I recently heard that magic is madness. According to one of the supporters of this literary theory, Freedomain Radio host Stefan Molyneux, the manifestation of magic whether it be in fiction or in reality exists only in the mind. Because “magic” in reality is described by mentally unstable people, “Magic in stories is always and forever a metaphor for madness.” Magic in fiction is the delusion of some character and “visible” to us because we are told the story from her perspective, but we, like other non-magical characters that may appear in the story, can distinguish it for what it is, insanity. The character is deluding herself into thinking that magic is occurring when in reality, she is screaming verbal abuse, babbling to herself, or performing some other destructive or crazy behavior as a result of trauma or boredom.

Stefan’s review of Frozen is what introduced me to this theory. Interpreted using the “magic is madness” theory, Frozen tells the story of Elsa, who out of boredom developed the insane belief that she could do ice magic. One day, in a fit of madness, Elsa hurts her sister Anna. Her parents hide her away and tell her to hide her insanity. Then, she kills them. Years later, Elsa finally gives in to her madness, screaming about ice magic and running into the mountains with her entire kingdom as witness. Because she is the queen and the town is hopelessly in love with her, they also believe in her ice magic powers and so must retrieve her before life can go on.

This theory is thought provoking and points out problems and ideas that I wouldn’t have seen otherwise, but the profoundness of it is overstated and even distracting. Yes, you can interpret any work of fiction that contains magic as being about insanity, but that doesn’t mean that everyone is going to or should interpret the story in that way and doesn’t necessarily mean anything at all.

There are two ways to find meaning in a story. First, we can draw upon the story’s elements and themes and our own personal experience and knowledge to piece together a theory of what the story means. Our brains are very good at finding patterns in random data and images. Matrixing is the phenomenon where we see human faces where there shouldn’t be any, in complex patterns such as wood grain or carpeting.

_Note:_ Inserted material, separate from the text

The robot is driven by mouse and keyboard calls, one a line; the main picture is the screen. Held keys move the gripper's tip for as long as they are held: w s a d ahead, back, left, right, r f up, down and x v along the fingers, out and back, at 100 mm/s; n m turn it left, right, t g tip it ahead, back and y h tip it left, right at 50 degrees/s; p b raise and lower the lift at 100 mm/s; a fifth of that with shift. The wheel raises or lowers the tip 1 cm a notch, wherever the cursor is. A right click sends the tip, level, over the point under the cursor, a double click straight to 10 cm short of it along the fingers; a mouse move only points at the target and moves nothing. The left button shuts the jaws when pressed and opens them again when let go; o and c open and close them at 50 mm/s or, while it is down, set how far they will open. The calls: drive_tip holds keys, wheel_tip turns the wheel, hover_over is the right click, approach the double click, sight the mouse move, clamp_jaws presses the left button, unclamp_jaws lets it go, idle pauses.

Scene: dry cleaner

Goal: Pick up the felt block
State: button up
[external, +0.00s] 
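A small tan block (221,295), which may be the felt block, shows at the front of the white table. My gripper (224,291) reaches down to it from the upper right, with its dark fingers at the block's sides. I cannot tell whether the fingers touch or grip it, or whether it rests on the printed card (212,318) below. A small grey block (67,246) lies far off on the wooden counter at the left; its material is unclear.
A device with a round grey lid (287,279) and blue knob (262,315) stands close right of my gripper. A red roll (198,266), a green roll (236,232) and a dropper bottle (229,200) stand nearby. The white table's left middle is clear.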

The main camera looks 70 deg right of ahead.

A collection of government documents, movies, and news articles has no meaning as a whole until someone concocts a conspiracy theory with them.

The process of finding meaning in a work of fiction can be similar to finding meaning in random patterns, data, and personal experiences. When we realize this, it isn’t surprising that Stefan should find that Frozen is about exactly the things he frequently talks about on his show: female privilege, PTSD, and child abuse. Frozen takes place in a non-sense world featuring a snowman who dreams of summer, a princess who pines after a man she just met, and a city that easily accepts that their queen has horrible ice magic. “Magic is madness” is only one of thousands of ways to interpret this chaos. A person who has experienced depression or anxiety is more likely to interpret Frozen as being about Elsa’s metaphorical battle with these problems and the affects they have on those around her.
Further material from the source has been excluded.